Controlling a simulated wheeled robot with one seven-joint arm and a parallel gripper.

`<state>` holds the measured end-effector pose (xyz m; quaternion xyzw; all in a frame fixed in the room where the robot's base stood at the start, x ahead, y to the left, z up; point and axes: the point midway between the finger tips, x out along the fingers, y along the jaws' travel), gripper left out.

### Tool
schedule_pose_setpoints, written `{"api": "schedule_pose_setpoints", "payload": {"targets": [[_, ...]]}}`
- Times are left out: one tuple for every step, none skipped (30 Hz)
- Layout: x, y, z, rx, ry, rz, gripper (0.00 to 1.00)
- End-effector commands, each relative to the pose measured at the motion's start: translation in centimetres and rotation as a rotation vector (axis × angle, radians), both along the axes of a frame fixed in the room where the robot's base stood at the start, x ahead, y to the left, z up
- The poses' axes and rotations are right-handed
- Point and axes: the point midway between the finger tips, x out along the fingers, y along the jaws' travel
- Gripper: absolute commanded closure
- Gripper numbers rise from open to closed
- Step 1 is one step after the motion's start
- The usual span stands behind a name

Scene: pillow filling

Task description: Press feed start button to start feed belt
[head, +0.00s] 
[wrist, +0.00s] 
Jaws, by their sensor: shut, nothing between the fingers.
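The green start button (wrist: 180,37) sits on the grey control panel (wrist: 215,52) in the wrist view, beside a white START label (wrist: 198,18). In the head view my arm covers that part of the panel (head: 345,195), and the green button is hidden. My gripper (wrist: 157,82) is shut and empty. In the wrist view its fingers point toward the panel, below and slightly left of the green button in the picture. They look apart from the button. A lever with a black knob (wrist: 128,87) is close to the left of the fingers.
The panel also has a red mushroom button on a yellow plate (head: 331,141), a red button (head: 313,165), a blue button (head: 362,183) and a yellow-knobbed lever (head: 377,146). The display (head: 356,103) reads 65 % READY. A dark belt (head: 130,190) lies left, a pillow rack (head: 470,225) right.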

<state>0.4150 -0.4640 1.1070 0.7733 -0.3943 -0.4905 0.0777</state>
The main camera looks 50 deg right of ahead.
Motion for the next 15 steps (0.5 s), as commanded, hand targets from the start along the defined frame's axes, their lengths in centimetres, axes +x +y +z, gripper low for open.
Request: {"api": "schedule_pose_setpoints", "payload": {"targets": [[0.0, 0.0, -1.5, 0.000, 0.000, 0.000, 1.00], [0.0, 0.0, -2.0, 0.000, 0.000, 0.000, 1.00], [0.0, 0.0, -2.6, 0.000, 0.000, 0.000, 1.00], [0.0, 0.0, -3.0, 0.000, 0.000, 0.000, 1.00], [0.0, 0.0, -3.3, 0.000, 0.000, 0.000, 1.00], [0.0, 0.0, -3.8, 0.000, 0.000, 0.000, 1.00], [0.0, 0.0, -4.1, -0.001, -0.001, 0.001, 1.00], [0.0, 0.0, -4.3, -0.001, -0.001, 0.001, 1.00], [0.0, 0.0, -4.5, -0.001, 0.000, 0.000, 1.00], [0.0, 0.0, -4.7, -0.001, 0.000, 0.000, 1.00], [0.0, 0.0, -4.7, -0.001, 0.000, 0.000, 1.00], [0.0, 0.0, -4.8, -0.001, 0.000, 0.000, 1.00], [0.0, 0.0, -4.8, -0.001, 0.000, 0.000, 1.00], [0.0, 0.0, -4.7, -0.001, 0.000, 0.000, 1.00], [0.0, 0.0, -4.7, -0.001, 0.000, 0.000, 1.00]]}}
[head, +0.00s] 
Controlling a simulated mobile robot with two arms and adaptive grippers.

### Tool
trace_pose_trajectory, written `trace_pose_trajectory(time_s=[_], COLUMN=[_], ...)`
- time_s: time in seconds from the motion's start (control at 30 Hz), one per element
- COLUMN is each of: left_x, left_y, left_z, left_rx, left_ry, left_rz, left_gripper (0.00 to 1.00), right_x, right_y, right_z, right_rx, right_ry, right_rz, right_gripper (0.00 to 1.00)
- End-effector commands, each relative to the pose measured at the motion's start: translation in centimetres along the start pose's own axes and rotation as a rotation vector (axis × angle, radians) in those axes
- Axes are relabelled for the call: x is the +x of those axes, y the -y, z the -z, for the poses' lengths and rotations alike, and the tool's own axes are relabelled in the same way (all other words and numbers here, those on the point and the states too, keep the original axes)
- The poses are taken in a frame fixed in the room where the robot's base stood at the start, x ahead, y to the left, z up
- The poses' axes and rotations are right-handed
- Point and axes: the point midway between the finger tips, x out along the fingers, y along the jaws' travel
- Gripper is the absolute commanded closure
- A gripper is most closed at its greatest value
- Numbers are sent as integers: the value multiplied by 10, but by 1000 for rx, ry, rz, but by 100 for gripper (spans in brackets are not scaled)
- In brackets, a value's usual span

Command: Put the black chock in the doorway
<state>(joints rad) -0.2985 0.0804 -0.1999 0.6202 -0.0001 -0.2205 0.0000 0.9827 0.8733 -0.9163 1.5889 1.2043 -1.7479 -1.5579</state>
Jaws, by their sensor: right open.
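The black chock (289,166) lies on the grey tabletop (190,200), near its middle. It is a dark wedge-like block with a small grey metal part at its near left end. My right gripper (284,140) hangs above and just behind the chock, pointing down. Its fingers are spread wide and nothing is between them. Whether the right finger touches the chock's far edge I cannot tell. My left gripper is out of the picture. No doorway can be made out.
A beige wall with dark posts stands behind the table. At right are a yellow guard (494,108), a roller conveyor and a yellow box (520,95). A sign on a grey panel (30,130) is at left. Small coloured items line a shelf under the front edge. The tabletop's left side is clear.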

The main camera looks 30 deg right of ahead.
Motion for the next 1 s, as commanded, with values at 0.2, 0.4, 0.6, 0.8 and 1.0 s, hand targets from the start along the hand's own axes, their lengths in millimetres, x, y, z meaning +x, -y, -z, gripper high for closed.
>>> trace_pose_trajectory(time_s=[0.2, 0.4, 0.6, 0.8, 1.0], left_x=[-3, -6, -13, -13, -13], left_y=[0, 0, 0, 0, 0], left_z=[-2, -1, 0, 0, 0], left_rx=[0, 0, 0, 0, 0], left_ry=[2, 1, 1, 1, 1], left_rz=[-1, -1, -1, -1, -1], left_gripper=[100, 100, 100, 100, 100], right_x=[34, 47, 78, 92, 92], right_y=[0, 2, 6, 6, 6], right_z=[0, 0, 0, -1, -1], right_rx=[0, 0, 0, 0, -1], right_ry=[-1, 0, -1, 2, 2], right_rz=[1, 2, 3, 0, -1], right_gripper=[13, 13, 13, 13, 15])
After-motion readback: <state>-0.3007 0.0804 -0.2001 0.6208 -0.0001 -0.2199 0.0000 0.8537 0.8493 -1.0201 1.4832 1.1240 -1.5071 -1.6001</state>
-=-=-=-=-
> **Exercise brief**
Your task is to quote exactly the lines beginning with the one that contains "- Layout: x, y, z, rx, ry, rz, gripper" and ending with the one that contains "in centimetres and", with nothing left out or added.

> **Response**
- Layout: x, y, z, rx, ry, rz, gripper (0.00 to 1.00)
- End-effector commands, each relative to the pose measured at the motion's start: translation in centimetres and rotation as a rotation vector (axis × angle, radians), both along the axes of a frame fixed in the room where the robot's base stood at the start, x ahead, y to the left, z up

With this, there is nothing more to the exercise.